Task data —
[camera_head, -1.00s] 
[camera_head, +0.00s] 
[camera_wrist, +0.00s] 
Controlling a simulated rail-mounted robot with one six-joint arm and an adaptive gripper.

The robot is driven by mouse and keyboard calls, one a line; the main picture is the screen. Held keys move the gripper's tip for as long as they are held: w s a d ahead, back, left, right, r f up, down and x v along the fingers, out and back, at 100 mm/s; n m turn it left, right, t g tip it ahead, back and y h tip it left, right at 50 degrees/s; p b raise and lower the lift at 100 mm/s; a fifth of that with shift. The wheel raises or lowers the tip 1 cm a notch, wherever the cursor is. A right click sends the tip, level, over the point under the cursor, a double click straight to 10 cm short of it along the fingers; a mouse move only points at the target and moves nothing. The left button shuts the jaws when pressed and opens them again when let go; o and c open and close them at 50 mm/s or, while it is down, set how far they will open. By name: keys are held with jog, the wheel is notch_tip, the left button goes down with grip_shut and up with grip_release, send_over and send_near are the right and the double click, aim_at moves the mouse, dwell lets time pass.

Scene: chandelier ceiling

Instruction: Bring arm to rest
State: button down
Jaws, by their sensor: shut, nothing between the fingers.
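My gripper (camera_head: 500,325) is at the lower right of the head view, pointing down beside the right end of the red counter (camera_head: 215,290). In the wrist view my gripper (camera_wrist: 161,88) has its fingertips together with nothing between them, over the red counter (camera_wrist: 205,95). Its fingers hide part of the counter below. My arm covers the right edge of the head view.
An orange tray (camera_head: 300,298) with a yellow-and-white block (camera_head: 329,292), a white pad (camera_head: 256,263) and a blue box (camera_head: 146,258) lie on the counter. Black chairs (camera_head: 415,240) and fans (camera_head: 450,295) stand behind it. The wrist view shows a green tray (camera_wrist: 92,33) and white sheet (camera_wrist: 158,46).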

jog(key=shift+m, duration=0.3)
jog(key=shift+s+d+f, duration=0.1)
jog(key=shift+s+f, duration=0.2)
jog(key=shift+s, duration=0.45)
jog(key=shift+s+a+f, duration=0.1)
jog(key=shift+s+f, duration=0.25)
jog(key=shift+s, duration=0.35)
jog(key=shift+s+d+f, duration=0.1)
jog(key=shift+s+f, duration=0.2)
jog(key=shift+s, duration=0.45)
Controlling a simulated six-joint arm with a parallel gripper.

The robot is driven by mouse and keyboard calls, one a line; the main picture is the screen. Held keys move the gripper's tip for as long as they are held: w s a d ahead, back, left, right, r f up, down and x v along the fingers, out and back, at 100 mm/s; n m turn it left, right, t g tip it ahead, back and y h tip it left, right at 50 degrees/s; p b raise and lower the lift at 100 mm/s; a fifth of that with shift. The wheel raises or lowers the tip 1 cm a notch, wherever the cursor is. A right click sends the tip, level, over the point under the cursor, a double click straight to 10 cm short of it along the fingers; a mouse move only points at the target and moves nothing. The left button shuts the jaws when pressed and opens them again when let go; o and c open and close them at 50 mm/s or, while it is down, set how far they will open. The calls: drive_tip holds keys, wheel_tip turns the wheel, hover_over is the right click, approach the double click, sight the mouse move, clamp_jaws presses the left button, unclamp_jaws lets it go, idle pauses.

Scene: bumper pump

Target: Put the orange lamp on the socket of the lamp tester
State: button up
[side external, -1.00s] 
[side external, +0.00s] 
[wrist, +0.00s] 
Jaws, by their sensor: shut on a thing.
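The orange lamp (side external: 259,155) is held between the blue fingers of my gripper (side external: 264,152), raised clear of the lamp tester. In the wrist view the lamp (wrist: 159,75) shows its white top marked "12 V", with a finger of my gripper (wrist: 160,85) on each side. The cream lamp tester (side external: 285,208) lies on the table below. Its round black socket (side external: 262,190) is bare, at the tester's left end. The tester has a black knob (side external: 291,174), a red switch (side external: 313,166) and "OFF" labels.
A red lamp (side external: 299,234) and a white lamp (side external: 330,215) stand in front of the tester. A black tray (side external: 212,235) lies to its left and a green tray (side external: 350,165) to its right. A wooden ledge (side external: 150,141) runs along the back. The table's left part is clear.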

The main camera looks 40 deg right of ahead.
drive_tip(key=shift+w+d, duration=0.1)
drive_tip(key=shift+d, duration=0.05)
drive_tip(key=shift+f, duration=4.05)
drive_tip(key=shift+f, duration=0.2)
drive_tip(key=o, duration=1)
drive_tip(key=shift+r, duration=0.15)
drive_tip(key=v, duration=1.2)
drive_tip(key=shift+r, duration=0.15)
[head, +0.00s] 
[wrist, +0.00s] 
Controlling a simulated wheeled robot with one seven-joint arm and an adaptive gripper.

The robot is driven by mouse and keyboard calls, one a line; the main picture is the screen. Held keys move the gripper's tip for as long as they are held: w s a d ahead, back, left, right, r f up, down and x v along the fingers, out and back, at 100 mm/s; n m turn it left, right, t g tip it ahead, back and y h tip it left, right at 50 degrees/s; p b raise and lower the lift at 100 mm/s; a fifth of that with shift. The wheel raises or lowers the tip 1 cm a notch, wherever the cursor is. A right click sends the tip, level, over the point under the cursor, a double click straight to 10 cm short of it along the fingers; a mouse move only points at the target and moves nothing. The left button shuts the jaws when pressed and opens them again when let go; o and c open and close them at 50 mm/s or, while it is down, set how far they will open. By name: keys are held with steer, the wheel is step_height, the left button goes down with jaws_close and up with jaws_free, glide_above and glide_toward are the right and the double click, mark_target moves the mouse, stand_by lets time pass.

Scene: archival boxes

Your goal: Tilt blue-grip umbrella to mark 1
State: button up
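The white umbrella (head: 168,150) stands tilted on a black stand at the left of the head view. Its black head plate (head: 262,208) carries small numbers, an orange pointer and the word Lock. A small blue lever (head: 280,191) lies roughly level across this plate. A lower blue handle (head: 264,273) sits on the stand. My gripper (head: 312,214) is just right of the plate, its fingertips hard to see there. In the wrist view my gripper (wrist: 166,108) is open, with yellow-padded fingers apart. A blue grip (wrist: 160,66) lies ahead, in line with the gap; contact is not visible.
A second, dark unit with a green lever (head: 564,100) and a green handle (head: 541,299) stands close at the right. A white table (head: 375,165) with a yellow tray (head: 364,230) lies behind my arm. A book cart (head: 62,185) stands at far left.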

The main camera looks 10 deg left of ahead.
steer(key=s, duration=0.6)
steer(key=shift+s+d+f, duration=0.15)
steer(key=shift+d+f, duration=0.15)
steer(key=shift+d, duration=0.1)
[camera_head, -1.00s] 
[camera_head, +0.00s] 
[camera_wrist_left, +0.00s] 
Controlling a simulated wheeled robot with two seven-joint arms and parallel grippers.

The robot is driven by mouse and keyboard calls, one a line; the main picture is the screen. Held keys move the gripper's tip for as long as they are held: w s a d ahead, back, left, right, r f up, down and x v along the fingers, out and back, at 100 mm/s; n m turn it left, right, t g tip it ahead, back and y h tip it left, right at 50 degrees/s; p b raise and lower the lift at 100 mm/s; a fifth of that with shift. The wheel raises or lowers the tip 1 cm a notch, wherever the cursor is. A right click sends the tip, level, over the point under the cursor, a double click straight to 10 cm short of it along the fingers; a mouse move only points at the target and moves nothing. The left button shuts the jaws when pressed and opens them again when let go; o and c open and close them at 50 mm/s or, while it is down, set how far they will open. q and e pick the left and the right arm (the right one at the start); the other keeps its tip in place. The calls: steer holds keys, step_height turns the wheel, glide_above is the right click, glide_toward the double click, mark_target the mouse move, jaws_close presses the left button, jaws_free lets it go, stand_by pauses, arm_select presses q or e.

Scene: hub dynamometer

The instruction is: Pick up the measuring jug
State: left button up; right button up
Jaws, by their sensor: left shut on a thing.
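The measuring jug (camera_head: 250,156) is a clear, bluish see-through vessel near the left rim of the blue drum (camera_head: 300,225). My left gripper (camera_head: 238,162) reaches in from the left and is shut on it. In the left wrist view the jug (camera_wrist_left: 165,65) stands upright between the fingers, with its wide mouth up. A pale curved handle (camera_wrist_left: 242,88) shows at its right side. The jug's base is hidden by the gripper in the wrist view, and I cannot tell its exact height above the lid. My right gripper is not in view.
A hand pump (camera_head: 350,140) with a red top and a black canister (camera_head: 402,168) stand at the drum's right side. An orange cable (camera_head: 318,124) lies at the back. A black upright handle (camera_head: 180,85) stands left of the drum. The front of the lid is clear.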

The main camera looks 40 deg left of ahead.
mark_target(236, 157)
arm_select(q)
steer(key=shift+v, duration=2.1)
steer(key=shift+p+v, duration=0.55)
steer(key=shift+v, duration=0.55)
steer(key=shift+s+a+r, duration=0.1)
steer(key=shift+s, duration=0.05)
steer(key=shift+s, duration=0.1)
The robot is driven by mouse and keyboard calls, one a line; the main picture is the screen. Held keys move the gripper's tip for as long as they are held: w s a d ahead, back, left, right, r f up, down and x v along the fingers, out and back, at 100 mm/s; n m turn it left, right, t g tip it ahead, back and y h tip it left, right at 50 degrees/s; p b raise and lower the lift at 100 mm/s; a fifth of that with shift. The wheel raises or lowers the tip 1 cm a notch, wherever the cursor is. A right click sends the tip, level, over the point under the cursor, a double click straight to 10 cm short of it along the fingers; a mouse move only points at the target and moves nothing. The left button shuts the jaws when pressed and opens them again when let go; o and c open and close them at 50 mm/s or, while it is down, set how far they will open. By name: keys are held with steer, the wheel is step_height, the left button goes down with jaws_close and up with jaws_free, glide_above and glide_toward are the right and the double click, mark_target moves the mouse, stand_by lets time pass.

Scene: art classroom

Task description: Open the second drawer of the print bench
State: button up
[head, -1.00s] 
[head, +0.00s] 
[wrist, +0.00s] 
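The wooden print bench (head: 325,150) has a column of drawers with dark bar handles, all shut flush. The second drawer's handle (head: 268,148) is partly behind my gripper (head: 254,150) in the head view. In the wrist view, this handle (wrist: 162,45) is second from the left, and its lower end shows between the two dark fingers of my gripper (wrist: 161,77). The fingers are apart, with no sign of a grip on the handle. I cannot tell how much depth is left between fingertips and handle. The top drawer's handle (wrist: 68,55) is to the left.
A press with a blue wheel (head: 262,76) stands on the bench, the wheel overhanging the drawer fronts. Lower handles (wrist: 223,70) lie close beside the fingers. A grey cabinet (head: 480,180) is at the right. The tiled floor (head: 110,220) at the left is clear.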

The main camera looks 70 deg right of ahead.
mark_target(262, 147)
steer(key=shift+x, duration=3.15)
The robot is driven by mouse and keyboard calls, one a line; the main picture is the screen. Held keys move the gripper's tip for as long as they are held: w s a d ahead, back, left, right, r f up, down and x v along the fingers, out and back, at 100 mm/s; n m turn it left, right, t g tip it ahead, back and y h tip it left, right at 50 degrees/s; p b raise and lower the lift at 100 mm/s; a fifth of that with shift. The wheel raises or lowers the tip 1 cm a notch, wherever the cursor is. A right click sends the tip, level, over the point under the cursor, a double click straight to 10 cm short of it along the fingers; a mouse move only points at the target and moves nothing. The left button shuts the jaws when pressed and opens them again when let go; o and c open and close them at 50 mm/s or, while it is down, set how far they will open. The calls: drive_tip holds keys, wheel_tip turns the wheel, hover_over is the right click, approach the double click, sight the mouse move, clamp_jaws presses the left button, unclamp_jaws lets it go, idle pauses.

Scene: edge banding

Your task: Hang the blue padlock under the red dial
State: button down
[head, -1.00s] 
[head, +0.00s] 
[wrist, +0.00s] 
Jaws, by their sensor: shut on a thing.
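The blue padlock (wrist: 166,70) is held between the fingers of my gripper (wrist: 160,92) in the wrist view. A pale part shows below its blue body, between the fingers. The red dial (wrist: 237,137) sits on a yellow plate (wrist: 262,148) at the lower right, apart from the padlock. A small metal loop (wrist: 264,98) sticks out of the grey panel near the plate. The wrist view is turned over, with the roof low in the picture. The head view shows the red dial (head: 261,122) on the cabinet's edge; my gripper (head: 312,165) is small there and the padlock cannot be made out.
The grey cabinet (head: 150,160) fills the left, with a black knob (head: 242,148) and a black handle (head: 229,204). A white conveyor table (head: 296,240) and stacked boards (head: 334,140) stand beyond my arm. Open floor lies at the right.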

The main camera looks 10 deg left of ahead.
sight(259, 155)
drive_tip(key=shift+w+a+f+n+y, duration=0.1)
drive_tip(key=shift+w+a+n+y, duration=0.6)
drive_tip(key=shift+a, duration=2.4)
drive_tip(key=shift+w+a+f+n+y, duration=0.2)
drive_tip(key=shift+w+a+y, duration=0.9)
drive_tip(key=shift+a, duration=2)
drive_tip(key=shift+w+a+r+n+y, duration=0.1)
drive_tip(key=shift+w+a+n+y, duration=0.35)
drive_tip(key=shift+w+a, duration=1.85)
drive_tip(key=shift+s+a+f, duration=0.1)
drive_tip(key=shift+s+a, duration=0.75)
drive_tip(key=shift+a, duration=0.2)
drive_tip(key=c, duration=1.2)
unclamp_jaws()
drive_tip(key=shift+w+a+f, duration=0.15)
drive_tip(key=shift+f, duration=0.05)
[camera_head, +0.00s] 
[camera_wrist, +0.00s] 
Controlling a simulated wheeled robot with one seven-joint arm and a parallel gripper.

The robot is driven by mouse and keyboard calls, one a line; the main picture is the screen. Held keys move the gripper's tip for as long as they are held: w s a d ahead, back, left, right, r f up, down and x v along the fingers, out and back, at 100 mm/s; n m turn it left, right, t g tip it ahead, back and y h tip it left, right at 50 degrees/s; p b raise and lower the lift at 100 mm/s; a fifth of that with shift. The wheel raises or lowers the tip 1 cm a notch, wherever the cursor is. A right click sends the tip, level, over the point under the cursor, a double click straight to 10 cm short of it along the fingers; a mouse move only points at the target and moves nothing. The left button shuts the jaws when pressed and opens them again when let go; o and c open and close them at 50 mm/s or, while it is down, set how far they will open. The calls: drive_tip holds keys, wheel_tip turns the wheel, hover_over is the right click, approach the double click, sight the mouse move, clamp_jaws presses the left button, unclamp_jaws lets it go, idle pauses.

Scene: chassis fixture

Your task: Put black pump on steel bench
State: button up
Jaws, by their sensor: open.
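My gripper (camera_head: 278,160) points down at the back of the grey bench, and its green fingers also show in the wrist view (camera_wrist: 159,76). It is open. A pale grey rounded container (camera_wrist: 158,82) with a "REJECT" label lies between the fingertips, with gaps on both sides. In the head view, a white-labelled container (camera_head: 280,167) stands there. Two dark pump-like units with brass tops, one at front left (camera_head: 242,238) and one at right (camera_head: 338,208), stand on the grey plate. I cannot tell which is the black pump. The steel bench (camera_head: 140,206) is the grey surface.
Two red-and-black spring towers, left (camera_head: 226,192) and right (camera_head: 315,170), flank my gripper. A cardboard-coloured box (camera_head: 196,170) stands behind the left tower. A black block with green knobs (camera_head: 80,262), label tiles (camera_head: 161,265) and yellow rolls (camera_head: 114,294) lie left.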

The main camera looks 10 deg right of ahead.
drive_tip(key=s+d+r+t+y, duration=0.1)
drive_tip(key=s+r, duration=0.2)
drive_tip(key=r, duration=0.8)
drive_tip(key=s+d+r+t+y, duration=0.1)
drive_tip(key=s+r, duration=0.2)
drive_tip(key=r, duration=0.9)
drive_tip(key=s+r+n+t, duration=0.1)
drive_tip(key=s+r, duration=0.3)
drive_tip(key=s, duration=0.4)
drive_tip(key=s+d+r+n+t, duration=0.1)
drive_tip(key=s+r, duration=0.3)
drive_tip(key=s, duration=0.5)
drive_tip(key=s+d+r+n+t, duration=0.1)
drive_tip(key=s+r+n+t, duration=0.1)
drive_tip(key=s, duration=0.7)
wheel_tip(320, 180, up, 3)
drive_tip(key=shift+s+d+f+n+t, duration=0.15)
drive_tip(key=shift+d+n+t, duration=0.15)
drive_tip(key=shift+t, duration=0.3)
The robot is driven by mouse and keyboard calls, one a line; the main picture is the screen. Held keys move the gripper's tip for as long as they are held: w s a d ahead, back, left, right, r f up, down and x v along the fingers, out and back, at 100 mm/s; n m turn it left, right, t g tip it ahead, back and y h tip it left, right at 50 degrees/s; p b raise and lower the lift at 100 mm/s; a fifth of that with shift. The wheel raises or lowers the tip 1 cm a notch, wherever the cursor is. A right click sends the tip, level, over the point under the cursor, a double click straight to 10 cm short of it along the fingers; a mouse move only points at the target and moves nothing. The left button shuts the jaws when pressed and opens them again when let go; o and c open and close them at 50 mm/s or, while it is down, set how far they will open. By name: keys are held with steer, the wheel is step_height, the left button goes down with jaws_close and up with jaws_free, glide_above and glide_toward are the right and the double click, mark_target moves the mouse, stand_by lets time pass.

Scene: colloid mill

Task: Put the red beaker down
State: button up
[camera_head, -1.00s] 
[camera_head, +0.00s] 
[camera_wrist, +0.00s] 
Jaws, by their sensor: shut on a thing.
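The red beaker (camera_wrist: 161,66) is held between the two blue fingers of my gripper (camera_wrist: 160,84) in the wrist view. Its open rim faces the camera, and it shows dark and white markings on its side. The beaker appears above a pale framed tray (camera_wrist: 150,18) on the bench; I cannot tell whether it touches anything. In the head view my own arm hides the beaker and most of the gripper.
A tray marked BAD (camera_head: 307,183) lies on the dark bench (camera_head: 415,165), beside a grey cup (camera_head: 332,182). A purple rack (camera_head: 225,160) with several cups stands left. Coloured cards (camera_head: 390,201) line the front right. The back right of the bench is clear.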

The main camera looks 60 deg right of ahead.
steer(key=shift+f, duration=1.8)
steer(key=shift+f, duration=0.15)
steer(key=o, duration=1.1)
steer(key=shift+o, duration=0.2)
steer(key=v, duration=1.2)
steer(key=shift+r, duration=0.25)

Aim — Give back exactly the material above from its opening line to the line bearing "Controlling a simulated rail-mounted".

Solution to this task —
[camera_head, -1.00s] 
[camera_head, +0.00s] 
[camera_wrist, +0.00s] 
Controlling a simulated rail-mounted robot with one six-joint arm and an adaptive gripper.

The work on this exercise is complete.